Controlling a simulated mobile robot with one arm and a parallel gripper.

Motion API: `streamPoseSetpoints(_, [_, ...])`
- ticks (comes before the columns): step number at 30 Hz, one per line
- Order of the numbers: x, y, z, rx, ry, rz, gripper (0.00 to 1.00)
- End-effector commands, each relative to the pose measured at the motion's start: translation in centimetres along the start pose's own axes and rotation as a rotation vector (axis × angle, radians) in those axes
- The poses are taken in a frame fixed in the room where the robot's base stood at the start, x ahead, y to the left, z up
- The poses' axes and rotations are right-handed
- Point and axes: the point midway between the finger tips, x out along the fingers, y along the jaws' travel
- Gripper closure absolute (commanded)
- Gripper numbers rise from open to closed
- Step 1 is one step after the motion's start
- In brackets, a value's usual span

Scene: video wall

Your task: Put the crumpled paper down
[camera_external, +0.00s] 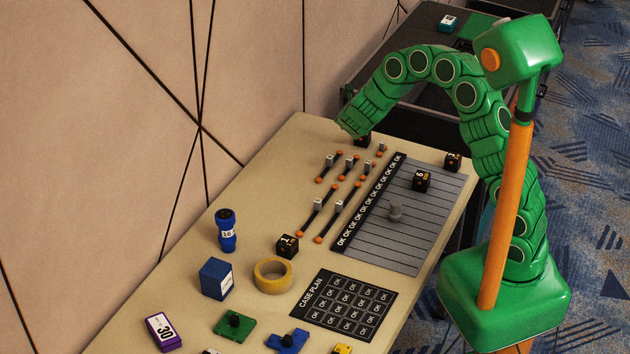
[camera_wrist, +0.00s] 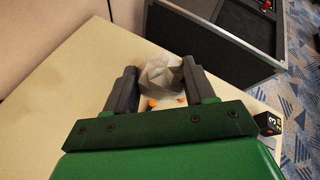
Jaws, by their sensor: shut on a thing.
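The crumpled paper (camera_wrist: 160,74) is a pale grey, faceted ball between the two dark fingers of my gripper (camera_wrist: 161,84) in the wrist view. My gripper is shut on it, with a finger at each side. Beyond the paper in the wrist view is the far end of the beige table (camera_wrist: 50,85). In the external view my gripper (camera_external: 352,128) is at the far end of the table (camera_external: 180,285), near the wall, and the paper is hidden there. I cannot tell whether the paper touches the table.
Orange-tipped sliders (camera_external: 330,161), a black dice-like cube (camera_external: 422,181) on a lined OK sheet (camera_external: 375,240), and another numbered cube (camera_external: 453,161) are near my arm. That cube also shows in the wrist view (camera_wrist: 268,123). A dark open case (camera_wrist: 215,45) stands beyond the table edge.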

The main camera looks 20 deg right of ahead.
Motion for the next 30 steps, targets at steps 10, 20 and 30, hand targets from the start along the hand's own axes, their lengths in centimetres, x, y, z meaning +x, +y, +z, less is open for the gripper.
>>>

-=-=-

### [DIRECTIVE]
With the pictures left out, transcribe the material exactly.

### [EXERCISE RESULT]
Controlling a simulated mobile robot with one arm and a parallel gripper.

Motion API: `streamPoseSetpoints(_, [_, ...])`
- ticks (comes before the columns): step number at 30 Hz, one per line
- Order of the numbers: x, y, z, rx, ry, rz, gripper (0.00 to 1.00)
- End-effector commands, each relative to the pose measured at the motion's start: translation in centimetres along the start pose's own axes and rotation as a rotation vector (axis × angle, radians) in those axes
- The poses are taken in a frame fixed in the room where the robot's base stood at the start, x ahead, y to the left, z up
- The poses' axes and rotations are right-handed
- Point and axes: the point midway between the finger tips, x out along the fingers, y along the jaws' travel
- Gripper closure absolute (commanded)
- Gripper numbers rise from open to closed
- Step 1 is one step after the motion's start
- In brackets, a value's usual span

Scene: video wall

Your task: Put the crumpled paper down
[camera_external, +0.00s] 
[camera_wrist, +0.00s] 
Jaws, by their sensor: shut on a thing.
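The crumpled paper (camera_wrist: 160,74) is a pale grey, faceted ball between the two dark fingers of my gripper (camera_wrist: 161,84) in the wrist view. My gripper is shut on it, with a finger at each side. Beyond the paper in the wrist view is the far end of the beige table (camera_wrist: 50,85). In the external view my gripper (camera_external: 352,128) is at the far end of the table (camera_external: 180,285), near the wall, and the paper is hidden there. I cannot tell whether the paper touches the table.
Orange-tipped sliders (camera_external: 330,161), a black dice-like cube (camera_external: 422,181) on a lined OK sheet (camera_external: 375,240), and another numbered cube (camera_external: 453,161) are near my arm. That cube also shows in the wrist view (camera_wrist: 268,123). A dark open case (camera_wrist: 215,45) stands beyond the table edge.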

The main camera looks 20 deg right of ahead.
Motion for the next 30 steps, targets at steps 10, 20 and 30, hand targets from the start along the hand's own axes, their lengths in centimetres, x, y, z meaning +x, +y, +z, less is open for the gripper.
>>>

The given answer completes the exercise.